Transaction Cost Sensitivity
One analysis that many backtests skip: how sensitive are the results to transaction cost assumptions? I ran the backtest with three cost models:
- Zero costs: +41.2% return, 2.1 Sharpe (the fantasy scenario) - Realistic costs ($0.005/share + 0.5bp slippage): +23.4% return, 1.31 Sharpe - Conservative costs ($0.01/share + 1bp slippage): +14.1% return, 0.92 Sharpe
The strategy remains profitable under conservative cost assumptions, but the margin is thin. This means execution quality will matter enormously if this strategy is ever applied to real trading.
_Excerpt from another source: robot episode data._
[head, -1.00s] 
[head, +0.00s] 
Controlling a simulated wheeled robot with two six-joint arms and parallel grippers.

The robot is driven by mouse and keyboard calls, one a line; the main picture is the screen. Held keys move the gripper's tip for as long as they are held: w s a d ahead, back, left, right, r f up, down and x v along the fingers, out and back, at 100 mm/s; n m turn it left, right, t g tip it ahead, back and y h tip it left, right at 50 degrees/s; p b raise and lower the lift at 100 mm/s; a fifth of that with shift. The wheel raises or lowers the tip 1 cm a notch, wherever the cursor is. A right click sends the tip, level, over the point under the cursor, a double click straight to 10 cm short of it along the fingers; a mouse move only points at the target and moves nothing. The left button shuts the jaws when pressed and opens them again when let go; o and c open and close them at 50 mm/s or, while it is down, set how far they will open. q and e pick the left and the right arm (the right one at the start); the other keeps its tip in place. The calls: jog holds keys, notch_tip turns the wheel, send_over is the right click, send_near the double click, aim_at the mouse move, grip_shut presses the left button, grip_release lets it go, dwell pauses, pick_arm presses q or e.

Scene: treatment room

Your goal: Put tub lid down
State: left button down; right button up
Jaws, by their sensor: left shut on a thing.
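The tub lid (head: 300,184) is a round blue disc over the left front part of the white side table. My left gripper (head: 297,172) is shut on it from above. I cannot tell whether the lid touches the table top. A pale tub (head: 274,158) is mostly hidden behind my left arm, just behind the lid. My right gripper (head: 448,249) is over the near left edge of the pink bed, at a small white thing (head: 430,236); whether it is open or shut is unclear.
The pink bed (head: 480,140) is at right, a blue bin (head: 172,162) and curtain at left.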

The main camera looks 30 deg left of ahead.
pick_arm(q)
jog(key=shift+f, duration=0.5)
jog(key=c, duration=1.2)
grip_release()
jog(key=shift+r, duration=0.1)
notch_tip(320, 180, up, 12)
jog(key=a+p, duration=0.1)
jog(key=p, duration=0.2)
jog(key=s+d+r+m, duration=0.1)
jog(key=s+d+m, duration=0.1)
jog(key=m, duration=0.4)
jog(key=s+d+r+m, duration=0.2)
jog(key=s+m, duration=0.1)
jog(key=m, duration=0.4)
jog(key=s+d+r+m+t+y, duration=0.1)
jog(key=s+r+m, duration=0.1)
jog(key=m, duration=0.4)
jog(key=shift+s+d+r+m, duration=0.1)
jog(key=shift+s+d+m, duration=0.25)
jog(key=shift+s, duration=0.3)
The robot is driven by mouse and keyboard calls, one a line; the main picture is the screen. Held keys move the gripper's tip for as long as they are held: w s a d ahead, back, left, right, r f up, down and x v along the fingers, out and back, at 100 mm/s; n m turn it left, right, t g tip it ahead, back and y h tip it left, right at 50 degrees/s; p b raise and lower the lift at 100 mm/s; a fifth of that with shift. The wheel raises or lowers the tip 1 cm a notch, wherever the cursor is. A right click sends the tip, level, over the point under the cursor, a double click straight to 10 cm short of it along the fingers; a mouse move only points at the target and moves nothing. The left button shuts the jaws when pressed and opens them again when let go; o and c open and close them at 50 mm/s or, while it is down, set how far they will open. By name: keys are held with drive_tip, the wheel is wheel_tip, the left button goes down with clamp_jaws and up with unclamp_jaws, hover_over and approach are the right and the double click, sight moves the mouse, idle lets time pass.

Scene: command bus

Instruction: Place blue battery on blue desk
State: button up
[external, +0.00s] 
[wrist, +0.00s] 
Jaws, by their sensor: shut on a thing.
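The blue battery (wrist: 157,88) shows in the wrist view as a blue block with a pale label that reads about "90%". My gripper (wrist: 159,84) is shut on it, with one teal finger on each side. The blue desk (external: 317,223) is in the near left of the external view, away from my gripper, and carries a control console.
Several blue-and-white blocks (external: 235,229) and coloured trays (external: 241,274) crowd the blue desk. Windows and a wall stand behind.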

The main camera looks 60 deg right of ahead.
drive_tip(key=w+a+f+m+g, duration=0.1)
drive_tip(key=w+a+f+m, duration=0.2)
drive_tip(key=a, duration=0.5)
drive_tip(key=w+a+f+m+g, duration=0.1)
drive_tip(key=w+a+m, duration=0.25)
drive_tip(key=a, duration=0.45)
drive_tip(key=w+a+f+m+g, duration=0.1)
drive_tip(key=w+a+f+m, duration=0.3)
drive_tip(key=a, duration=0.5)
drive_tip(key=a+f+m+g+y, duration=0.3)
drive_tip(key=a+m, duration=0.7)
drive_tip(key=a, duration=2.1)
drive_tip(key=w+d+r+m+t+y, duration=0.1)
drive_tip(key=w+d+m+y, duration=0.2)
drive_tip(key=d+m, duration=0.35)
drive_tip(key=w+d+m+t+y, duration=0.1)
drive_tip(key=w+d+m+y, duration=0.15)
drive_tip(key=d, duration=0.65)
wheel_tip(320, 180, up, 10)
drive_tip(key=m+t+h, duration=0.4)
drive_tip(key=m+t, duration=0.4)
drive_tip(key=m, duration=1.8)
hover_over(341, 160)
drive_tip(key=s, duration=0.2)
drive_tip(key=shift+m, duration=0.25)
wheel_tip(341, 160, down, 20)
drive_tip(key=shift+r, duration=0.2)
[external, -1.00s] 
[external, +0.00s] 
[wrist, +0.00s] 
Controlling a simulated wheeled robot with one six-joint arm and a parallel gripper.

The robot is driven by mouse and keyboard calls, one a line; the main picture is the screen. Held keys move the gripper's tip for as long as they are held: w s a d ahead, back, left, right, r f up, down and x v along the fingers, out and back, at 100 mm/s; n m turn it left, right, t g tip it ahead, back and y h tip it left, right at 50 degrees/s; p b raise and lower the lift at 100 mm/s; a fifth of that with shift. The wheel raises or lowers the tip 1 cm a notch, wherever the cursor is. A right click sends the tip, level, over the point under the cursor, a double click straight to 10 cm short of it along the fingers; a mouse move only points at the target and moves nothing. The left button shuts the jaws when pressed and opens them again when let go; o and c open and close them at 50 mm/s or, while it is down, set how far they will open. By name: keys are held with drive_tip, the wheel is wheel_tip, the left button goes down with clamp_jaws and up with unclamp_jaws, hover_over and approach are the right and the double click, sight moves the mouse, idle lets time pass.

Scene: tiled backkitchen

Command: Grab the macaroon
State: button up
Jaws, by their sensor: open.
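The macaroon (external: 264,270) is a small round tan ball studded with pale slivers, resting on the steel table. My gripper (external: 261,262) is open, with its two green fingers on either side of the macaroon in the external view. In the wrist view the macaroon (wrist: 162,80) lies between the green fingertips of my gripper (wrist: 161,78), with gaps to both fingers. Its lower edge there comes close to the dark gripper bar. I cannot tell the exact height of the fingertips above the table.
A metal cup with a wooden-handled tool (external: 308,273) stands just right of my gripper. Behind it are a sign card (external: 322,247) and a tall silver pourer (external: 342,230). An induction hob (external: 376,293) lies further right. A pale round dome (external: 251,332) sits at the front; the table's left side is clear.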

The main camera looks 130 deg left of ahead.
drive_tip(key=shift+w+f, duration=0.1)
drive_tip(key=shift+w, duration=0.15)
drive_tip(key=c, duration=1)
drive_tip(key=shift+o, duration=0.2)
It also explains why high-frequency strategies are dominated by firms with co-located servers and direct market access — execution costs are the moat.
Lessons for AI Systems Beyond Trading
Building this backtesting framework reinforced principles that apply to any AI system that makes consequential decisions:
Test under adversarial conditions. Don't just test your AI on the scenarios where it's expected to perform well. Deliberately stress-test it against edge cases, regime changes, and distribution shifts. This applies equally to a trading bot, an IP monitoring system, or an AI governance framework. Measure what matters. Accuracy alone is misleading. A model that's 55% accurate but has a 2:1 profit-to-loss ratio is far better than one that's 65% accurate with a 1:1 ratio. Choose metrics that reflect the actual decision-making context. Be honest about limitations. The strategy doesn't work in choppy markets. Rather than hiding this, I'm documenting it and building a regime detector to address it. Intellectual honesty about AI system limitations is something I believe should be a requirement for any autonomous system — a principle I'm building into the UAPK governance framework.What's Next
The backtesting results have given me a clear roadmap: improve bear market performance, add regime detection to reduce trading in choppy markets, and optimize execution to minimize transaction cost drag. All of this continues in paper trading mode — the backtest just helps me prioritize which improvements to tackle first.